D11- Tangible versus Intangible Assets

I described in an earlier post (see: “KM is Not Enough!”) the factors that contribute to good performance or value creation:

what-creates-value

We must note the following to better grasp the intricacies of tangible and intangible assets:

  • In the last two decades, market values of most corporations now far exceed their book values (for example, as of December 12, 2008 the market-to-book ratios of 215 industry groups listed in Yahoo! Finance averaged 4.458). This means that intangible assets are contributing more than tangible assets in creating value.
  • There are many evidences across various sectors and disciplines that intangible assets are more important than tangible assets in creating value (see previous post on “Intangibles: More Essential for Value Creation”).
  • International accounting standards recognize “intangible assets” as such if they are: non-physical, owned by the corporation, and can generate future economic benefits. Because of the ownership criterion, many corporations do not consider the human capital they hired and the intangibles that their personnel create (e.g. internally developed software and other structural capital) as assets to be entered in their books of account, although these definitely contribute to value creation by the corporation. In fact, training is often considered as a cost item, instead of a capital investment item. The intangible assets commonly recognized by accountants are: goodwill, brand, intellectual property rights like patents and copyrights, licenses/franchises and similar legal agreements, etc.
  • The intellectual capital accounting school of KM (e.g. Karl Erik Sveiby, Leif Edvinsson, Thomas Stewart, Patrick Sullivan, Baruch Lev, etc.) recognizes three categories of intellectual capital: human capital, structural capital and stakeholder capital (which includes customer capital proposed by Hubert Saint Onge) – which contribute to value creation but are missed by traditional accounting methods. These three categories are also recognized as “knowledge assets”. Note, however, that stakeholder capital is only the externally-facing part of Relationship Capital in the model diagrammed above (see next blogpost “D12- Relationship Capital versus Stakeholder Capital versus Consumer Capital”).

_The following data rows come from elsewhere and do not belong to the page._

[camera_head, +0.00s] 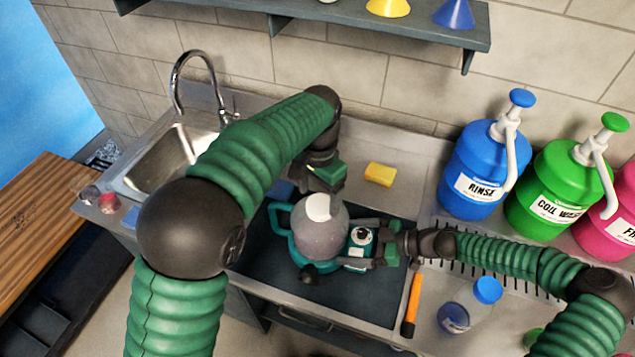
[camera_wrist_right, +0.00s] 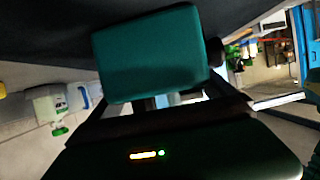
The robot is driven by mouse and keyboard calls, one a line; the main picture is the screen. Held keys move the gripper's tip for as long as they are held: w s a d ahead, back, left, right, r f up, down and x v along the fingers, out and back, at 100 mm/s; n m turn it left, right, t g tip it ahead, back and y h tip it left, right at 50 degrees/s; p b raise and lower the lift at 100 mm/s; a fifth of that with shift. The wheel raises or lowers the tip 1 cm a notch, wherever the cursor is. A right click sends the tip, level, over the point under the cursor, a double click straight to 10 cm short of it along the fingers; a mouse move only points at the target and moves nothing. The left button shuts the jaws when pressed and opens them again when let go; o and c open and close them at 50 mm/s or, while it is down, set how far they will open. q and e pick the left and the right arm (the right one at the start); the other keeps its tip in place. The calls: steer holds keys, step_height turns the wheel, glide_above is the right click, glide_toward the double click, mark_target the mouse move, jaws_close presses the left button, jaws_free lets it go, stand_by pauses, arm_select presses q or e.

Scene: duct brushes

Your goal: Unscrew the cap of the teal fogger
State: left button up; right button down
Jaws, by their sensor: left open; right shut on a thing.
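The teal fogger (camera_head: 320,240) stands on the dark mat, with a clear rounded tank and a white cap (camera_head: 317,207) on top. My right gripper (camera_head: 356,244) is shut on the fogger's teal body from the right side. In the right wrist view a teal block of the fogger (camera_wrist_right: 150,55) fills the space ahead of the fingers. My left gripper (camera_head: 332,186) is open above and just behind the cap, pointing down. Its fingertips partly overlap the cap's far edge in the picture, and I cannot tell whether they touch it.
A yellow sponge (camera_head: 380,174) lies behind the dark mat (camera_head: 262,262). An orange-handled tool (camera_head: 411,305) and a blue-capped jar (camera_head: 487,290) are to the right. Blue (camera_head: 475,175) and green (camera_head: 556,185) pump jugs stand at the back right. The sink (camera_head: 170,158) is at the left.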

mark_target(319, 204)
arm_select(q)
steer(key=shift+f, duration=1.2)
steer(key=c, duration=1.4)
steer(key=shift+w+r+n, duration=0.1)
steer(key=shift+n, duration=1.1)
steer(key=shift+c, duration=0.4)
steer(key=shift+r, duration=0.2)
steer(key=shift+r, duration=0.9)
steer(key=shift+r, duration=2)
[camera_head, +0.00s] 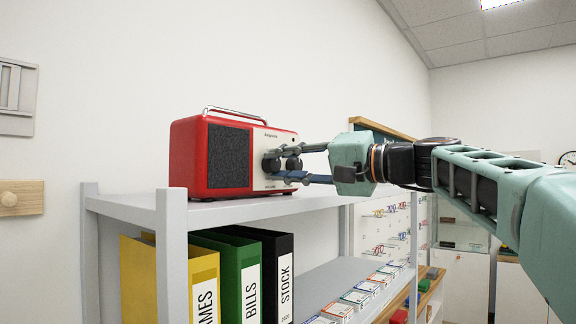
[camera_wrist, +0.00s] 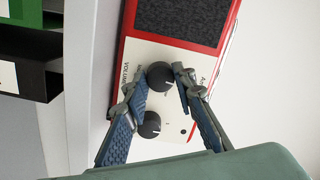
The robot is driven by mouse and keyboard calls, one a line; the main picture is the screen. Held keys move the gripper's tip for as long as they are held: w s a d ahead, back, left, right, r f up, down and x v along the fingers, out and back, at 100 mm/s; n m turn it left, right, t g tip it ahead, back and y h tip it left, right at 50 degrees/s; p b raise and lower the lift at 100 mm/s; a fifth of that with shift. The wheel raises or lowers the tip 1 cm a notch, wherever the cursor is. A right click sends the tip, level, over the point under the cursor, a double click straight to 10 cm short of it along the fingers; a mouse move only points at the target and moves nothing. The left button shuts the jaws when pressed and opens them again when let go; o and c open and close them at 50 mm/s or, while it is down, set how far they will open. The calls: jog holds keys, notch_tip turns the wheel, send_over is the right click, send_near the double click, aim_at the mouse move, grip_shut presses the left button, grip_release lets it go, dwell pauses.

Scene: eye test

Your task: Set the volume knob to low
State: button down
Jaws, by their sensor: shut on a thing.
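A red radio (camera_head: 185,155) with a dark speaker grille and a pale front panel stands on the shelf. Two black knobs are on the panel. The volume knob (camera_head: 269,165) is the one nearer the grille. In the wrist view the word VOLUME is printed beside this knob (camera_wrist: 160,75). My gripper (camera_head: 278,165) reaches in from the right, its fingertips on either side of the volume knob and shut on it. In the wrist view my gripper (camera_wrist: 158,78) has one finger on each side of the knob. I cannot make out the volume knob's pointer.
The second knob (camera_head: 293,163) sits close beside the held one, between my fingers; it also shows in the wrist view (camera_wrist: 149,125). The grey shelf (camera_head: 215,212) holds the radio. Yellow, green and black binders (camera_head: 278,240) stand below. The wall is behind.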

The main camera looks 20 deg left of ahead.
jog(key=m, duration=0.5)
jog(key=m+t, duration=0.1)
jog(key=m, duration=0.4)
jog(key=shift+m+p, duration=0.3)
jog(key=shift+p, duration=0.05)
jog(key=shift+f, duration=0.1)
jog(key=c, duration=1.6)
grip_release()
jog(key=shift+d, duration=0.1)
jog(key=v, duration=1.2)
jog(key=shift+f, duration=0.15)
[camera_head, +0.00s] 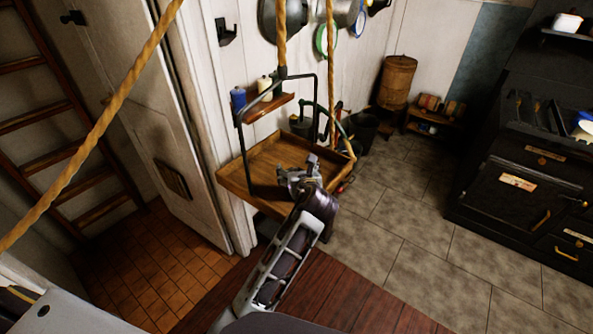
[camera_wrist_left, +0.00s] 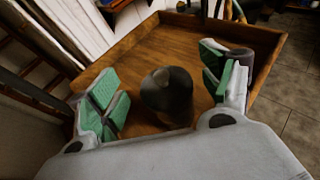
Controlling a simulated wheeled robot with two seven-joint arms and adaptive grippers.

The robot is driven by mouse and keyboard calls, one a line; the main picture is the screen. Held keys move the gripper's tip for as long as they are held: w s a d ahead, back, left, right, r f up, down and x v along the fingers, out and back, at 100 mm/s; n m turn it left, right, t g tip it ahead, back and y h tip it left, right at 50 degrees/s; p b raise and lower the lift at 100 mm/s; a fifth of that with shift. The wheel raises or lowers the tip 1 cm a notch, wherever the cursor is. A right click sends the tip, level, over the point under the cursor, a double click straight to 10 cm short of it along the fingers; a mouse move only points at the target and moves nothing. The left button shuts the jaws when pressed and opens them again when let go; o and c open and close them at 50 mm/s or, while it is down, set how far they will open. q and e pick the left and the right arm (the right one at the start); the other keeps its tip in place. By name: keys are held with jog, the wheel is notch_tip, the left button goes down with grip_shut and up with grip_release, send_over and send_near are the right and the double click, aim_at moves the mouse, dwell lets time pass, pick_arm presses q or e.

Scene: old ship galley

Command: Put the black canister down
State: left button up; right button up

Elements of intellectual capital are often not entered in books of accounts – a management gap which paved the way for various methods of “intellectual capital accounting”, Kaplan and Norton’s Balanced Scorecard, US Securities and Exchange Commission’s “colorized reports”, etc.
  • Knowledge assets are mainly intangible and often not entered in books of accounts. A common example of tangible knowledge assets is technology, which is a form of “embedded knowledge”. Examples of knowledge assets not always entered in book of accounts are trade secrets and internally developed patents (those that were not bought or sold by the organization).
  • To encompass the wide range of factors (including natural capital, social capital, indigenous knowledge, traditional or government-sanctioned access rights, cultural capital, etc.) that contribute to value creation, whether tangible or intangible, whether measured or not by accountants, we proposed the term “metacapital” (see the bottom of the previous post on “Valuation of intangible assets”).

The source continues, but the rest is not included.